→ **DATASET EXCERPT**
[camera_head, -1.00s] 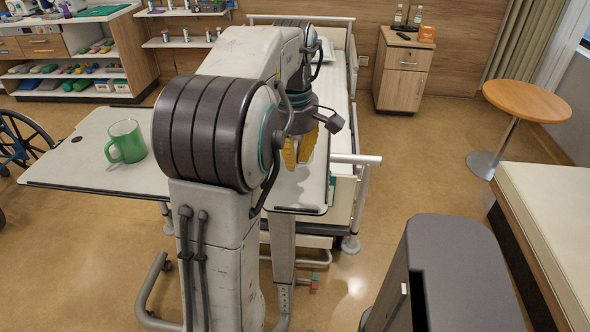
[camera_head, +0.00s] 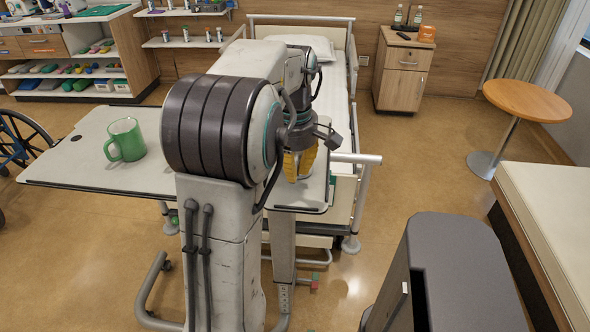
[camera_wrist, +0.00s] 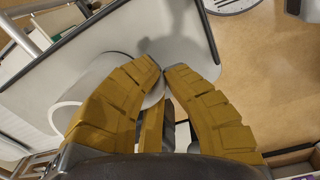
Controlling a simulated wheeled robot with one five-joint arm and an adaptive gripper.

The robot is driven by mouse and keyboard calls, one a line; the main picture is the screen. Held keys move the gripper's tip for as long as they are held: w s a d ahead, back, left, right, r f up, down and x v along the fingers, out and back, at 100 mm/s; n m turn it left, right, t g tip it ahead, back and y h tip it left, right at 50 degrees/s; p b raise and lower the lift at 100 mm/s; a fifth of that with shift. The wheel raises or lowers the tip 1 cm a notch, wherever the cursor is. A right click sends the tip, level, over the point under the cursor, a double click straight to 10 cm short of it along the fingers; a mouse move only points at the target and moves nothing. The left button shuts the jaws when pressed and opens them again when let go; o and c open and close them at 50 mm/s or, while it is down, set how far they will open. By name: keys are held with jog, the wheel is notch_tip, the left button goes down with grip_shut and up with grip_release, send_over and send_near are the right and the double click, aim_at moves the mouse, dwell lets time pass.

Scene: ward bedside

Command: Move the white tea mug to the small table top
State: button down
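The white tea mug (camera_wrist: 90,82) shows in the wrist view as a pale cylinder with its open rim to the lower left. It is partly hidden behind my yellow fingers; its handle is not clear. In the head view it is mostly hidden by my arm and gripper. My gripper (camera_head: 300,173) points down over the right end of the overbed table (camera_head: 85,165). In the wrist view my gripper (camera_wrist: 164,68) has its fingers apart, tips fairly close together, in front of the mug. I see no clear grip. The small round wooden table top (camera_head: 527,100) is at the right, empty.
A green mug (camera_head: 125,140) stands on the overbed table's left part. The bed (camera_head: 338,100) is behind. A bedside cabinet (camera_head: 403,82) holds bottles and an orange box. A padded bench (camera_head: 555,205) is at the right. Open floor lies between the bed and the round table.

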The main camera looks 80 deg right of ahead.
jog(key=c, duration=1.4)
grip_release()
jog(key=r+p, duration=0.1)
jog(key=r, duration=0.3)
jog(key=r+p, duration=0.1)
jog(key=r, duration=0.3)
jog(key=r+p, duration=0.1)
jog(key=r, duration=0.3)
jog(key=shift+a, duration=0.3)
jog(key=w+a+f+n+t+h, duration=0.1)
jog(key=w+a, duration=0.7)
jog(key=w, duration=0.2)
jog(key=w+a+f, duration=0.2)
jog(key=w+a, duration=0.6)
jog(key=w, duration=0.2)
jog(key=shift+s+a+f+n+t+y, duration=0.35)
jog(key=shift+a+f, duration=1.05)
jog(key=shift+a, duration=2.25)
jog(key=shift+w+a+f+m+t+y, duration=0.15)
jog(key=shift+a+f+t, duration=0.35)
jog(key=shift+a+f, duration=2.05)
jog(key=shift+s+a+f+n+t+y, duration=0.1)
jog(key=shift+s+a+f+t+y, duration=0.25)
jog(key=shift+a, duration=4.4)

→ **GIVEN PROBLEM**
Set down nothing but the lines from the one holding "[camera_head, +0.00s]" through the one holding "Controlling a simulated", both included, exactly as they appear; any picture is left out.

→ **OUTPUT OF THE EXERCISE**
[camera_head, +0.00s] 
[camera_wrist, +0.00s] 
Controlling a simulated wheeled robot with one five-joint arm and an adaptive gripper.

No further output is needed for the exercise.